Cementing my feelings was the fact that the English played a terribly boring style, and depended heavily on the kicking game for all their points. Their kicker, Jonny Wilkinson, is one of the best rugby has ever seen. Hence, you could see me screaming my lungs at his first kick, "Go home, you imperiallist nancy!" ... In Scottish accent, since I can't do Aussie quite well enough yet.
The game lived up to the suspence and more... going into overtime with the teams tied at 14. Alas, despite my support, the Wallabies fell just short in the end, as Jonny kicked the clincher between the posts. I was genuinely crestfallen, and couldn't even stay in the pub a second longer.
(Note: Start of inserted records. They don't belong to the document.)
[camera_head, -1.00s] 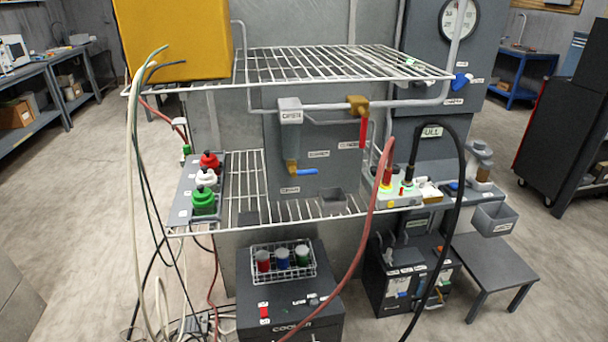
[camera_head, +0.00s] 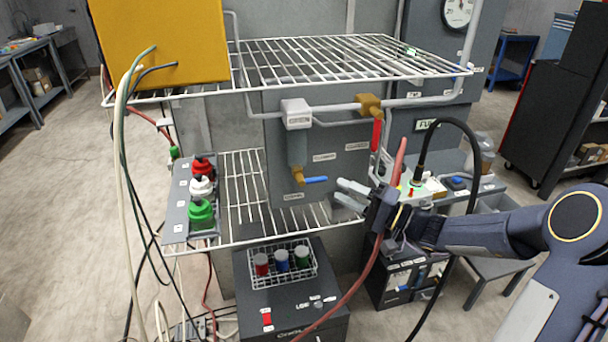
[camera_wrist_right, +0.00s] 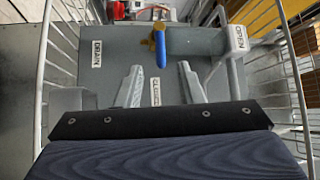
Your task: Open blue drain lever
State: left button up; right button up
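The blue drain lever (camera_head: 316,180) sits on a brass valve (camera_head: 298,175) under a grey pipe, pointing right across the panel. In the right wrist view the blue lever (camera_wrist_right: 160,51) lies ahead, roughly between the directions of the two fingers. My right gripper (camera_head: 340,191) comes in from the right, with its fingertips just right of the lever's end. In the right wrist view my right gripper (camera_wrist_right: 160,74) is open, with nothing between its fingers. The panel carries DRAIN, CLOSED and OPEN labels. My left gripper is not in view.
A red-handled valve (camera_head: 377,135) is above right of the lever. A wire shelf (camera_head: 330,62) overhangs the area. A red hose (camera_head: 372,255) and a black hose (camera_head: 468,165) run near my right arm. Green, white and red connectors (camera_head: 201,187) stand at left.

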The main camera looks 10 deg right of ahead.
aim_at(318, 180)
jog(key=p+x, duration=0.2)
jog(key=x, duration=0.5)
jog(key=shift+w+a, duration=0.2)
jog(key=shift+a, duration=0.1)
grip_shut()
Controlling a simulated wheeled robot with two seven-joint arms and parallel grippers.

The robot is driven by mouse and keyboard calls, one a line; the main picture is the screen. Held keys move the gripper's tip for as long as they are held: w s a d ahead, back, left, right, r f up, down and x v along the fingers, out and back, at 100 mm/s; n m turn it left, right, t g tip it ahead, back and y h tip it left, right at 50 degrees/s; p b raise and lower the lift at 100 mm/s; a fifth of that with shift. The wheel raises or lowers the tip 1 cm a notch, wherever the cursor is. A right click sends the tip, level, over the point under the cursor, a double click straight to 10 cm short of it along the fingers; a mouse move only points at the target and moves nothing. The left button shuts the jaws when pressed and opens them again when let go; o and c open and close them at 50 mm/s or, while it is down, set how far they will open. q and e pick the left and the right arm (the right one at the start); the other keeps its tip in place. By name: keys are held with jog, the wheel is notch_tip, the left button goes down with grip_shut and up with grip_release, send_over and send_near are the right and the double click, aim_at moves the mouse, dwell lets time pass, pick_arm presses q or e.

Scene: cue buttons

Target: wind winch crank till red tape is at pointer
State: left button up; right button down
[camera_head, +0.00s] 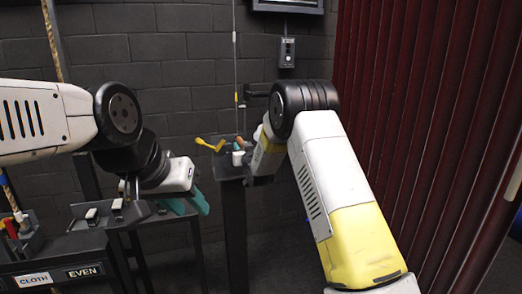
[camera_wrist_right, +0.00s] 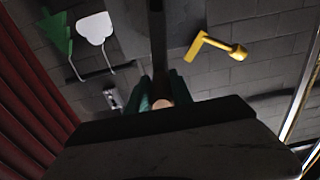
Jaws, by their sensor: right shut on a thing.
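A thin vertical line (camera_head: 235,60) hangs above the winch post (camera_head: 233,215) in the head view, with a yellow mark (camera_head: 236,97) on it. A dark bracket (camera_head: 257,92) reaches toward the line near that mark; I cannot tell if it is the pointer. I cannot make out red tape. My right gripper (camera_wrist_right: 158,93) is shut on a tan knob (camera_wrist_right: 162,103), which seems to be the crank's handle. The knob's lower part and the crank arm are hidden. My left gripper (camera_head: 198,202), teal-fingered, is low at centre-left, away from the winch; its opening is unclear.
A yellow L-shaped piece (camera_head: 210,145) sticks out left of the post top. A bench (camera_head: 75,245) with CLOTH and EVEN labels stands at left. A grey wall box (camera_head: 287,52) is behind. A red curtain (camera_head: 430,110) bounds the right side.

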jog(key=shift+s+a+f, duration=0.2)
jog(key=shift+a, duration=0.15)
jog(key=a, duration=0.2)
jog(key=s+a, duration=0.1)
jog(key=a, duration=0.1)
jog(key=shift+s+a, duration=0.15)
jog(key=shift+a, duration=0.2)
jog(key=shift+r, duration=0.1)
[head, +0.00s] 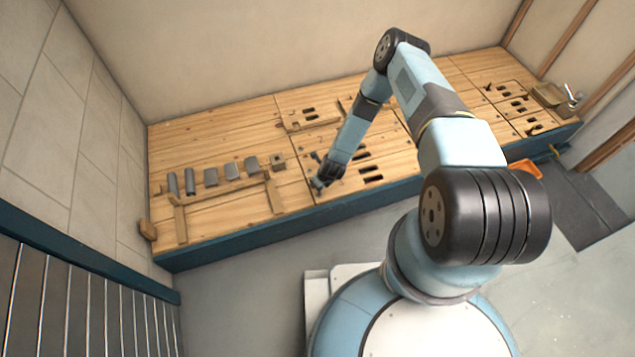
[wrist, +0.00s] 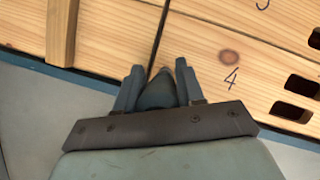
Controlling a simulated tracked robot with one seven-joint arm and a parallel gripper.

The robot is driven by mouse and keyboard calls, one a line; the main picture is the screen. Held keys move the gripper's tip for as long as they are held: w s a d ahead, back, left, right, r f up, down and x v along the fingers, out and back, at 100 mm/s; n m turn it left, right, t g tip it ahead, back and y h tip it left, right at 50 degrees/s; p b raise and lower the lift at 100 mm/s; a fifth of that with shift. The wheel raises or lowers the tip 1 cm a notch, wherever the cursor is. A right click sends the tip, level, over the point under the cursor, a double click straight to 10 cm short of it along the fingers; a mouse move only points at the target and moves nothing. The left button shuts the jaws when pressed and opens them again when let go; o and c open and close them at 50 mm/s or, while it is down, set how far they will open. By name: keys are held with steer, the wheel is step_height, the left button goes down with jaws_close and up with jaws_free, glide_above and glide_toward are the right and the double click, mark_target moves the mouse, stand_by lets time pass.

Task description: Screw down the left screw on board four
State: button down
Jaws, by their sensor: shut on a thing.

As I made my way back to the hostel, the English in the pub celebrated with echoing bellows of "Sweet Chariot."
But I was not to be without some comforts. Above my head flew a flock of huge lumbering bats. I've never seen anything quite like these. They move as slow as geese through the sky, and almost seem as big as a geese as well. These are not the kind of bats you want sitting on your shoulder, let's put it that way. Soon, I realized I was in Queensland, and there was much yet to see.
And now, it's time for some rabblerousing. Swimming in the sea of subjectivity, I hereby present to you the Sexiannual Tables of Goodness.
Hmm, I must say that your theory on the dingos is not encouraging. I one time heard a tale of black bears being equally as scared of humans as we are of them, and how a black bear attack has not occurred in decades. However, after yellowstone...I say that's only cause they ain't caught a human in all those years! Careful of wild animals.
Furthermore, let me just say, maybe the natives said "Mora Mora" meaning the equivalent of, "you're full of crap, crazy white lady!"
Just an idea...
ps - I'm having trouble putting ideas to keyboard...urg!